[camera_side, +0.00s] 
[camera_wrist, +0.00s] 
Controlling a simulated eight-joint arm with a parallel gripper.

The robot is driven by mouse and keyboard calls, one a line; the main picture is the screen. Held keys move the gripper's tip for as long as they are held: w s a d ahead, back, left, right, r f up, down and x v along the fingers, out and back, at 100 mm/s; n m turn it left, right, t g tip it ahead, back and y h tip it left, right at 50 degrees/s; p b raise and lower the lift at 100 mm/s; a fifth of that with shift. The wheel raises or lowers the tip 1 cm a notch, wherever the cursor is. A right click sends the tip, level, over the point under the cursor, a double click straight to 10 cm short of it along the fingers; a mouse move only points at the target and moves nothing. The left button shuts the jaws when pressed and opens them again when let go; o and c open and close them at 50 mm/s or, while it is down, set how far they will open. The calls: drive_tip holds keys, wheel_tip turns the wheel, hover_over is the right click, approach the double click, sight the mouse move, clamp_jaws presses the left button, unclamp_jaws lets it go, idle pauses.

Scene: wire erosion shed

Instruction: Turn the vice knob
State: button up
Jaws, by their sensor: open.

_TASK_. Give every line of the material that includes the string "gripper".

_EXPECTED ANSWER_.
Controlling a simulated eight-joint arm with a parallel gripper.
The robot is driven by mouse and keyboard calls, one a line; the main picture is the screen. Held keys move the gripper's tip for as long as they are held: w s a d ahead, back, left, right, r f up, down and x v along the fingers, out and back, at 100 mm/s; n m turn it left, right, t g tip it ahead, back and y h tip it left, right at 50 degrees/s; p b raise and lower the lift at 100 mm/s; a fifth of that with shift. The wheel raises or lowers the tip 1 cm a notch, wherever the cursor is. A right click sends the tip, level, over the point under the cursor, a double click straight to 10 cm short of it along the fingers; a mouse move only points at the target and moves nothing. The left button shuts the jaws when pressed and opens them again when let go; o and c open and close them at 50 mm/s or, while it is down, set how far they will open. The calls: drive_tip holds keys, wheel_tip turns the wheel, hover_over is the right click, approach the double click, sight the mouse move, clamp_jaws presses the left button, unclamp_jaws lets it go, idle pauses.

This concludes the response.